De hecho, el mundo no tiene por qué ajustarse a nuestras expectativas, y en la medida en que la «realidad» se refiera a algo, se referirá justamente a aquello que jamás podrán abarcar nuestras construcciones imaginarias. Las totalidades, en particular, son siempre criaturas de la imaginación. Las naciones, las sociedades, las ideologías, los sistemas cerrados… nada de ello existe realmente. La realidad es muchísimo más compleja, incluso cuando la fe en su existencia es una fuerza social innegable. No es extraño que el hábito de definir el mundo, o la sociedad, como un sistema totalizador (en el que cada elemento es significativo únicamente en relación con los demás) tienda a conducir casi de forma inevitable a considerar las revoluciones rupturas catastróficas. Porque, después de todo, ¿cómo podría un sistema completamente nuevo reemplazar a un sistema totalizador sino por medio de un cataclismo? La historia humana se convierte así en una serie de revoluciones: la revolución neolítica, la revolución industrial, la revolución de la información, etc., y el sueño político acaba tomando el control sobre el proceso hasta el punto de que podemos causar una ruptura de esta naturaleza, un avance momentáneo que no se producirá por sí solo sino como resultado de una voluntad colectiva. «La revolución», para ser más exactos.

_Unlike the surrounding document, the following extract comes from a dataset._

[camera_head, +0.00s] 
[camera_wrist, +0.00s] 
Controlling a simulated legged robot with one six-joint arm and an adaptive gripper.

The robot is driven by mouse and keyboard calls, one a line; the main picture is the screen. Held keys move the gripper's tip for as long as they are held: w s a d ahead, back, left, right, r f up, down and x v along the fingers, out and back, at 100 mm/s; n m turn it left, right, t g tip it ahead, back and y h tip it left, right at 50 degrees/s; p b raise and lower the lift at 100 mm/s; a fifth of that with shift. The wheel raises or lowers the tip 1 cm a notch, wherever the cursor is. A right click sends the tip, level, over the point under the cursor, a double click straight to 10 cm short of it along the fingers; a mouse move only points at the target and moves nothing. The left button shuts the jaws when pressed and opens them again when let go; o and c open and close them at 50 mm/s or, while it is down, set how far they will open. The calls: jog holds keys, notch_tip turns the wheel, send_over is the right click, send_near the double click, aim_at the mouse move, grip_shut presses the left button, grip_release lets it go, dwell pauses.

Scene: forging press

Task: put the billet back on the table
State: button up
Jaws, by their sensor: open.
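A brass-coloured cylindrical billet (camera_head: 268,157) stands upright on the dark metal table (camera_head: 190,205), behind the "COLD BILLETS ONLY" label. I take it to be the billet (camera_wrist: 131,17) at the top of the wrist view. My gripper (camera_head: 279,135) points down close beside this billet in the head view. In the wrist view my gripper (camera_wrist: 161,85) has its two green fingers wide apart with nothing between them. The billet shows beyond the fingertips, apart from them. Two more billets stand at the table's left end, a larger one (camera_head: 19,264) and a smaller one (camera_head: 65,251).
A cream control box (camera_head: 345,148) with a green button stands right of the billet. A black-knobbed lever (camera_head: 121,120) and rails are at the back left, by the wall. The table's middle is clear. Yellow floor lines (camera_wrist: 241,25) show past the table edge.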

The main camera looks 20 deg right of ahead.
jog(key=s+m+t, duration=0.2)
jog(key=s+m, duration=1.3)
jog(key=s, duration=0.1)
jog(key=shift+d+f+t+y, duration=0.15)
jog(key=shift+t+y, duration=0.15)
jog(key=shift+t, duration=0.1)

Por lo tanto, no es sorprendente que, cuando los pensadores radicales sintieron que tenían que abandonar su sueño, su primera reacción fuera redoblar sus esfuerzos por identificar las revoluciones en curso, hasta el punto de que, según Paul Virilio, la ruptura es nuestro estado permanente; o que para alguien como Jean Baudrillard, ahora cada par de años el mundo cambie por completo, es decir, cada vez que se le ocurre una nueva idea.

Este no es un llamamiento a un rechazo rotundo de semejantes totalidades imaginarias —aun asumiendo que esto fuese posible, que probablemente no lo es—, ya que quizá sean una herramienta necesaria del pensamiento humano. Es un llamamiento a tener siempre muy presente justo eso: que se trata de herramientas del pensamiento. Por ejemplo, resulta muy bueno poder preguntar «tras la revolución, ¿cómo organizaremos el transporte de masa?», «¿quién financiará la investigación científica?» o, incluso, «tras la revolución, ¿creéis que todavía existirán las revistas de moda?». El concepto es un instrumento mental útil, aunque reconozcamos que, en realidad, a no ser que queramos masacrar a miles de personas (e incluso de ser así), la revolución jamás será una ruptura tan clara como podría hacerlo creer esa sola palabra.

Entonces, ¿en qué consistirá? Ya he hecho algunas sugerencias. Una revolución a escala mundial llevará mucho tiempo, pero podemos estar de acuerdo en que ya está empezando a ocurrir. La forma más sencilla de cambiar nuestra perspectiva es dejando de pensar en la revolución como si de una cosa se tratara —«la» revolución, la gran ruptura radical— y empezar a preguntarnos: «¿qué es una acción revolucionaria?». Podemos proponer que una acción revolucionaria es cualquier acción colectiva que rechace, y por tanto confronte, cualquier forma de poder o dominación y al hacerlo reconstituya las relaciones sociales bajo esa nueva perspectiva, incluso dentro de la colectividad.

El objetivo de una acción revolucionaria no tiene por qué ser necesariamente derrocar gobiernos. Por ejemplo, los intentos de crear comunidades autónomas frente al poder (empleando la definición de Castoriadis: aquellas que se constituyen a sí mismas, crean sus propias normas o principios de acción colectivamente y los reexaminan continuamente) serían por definición actos revolucionarios. Y la historia nos demuestra que la acumulación continua de actos de esta naturaleza puede cambiar (casi) todo.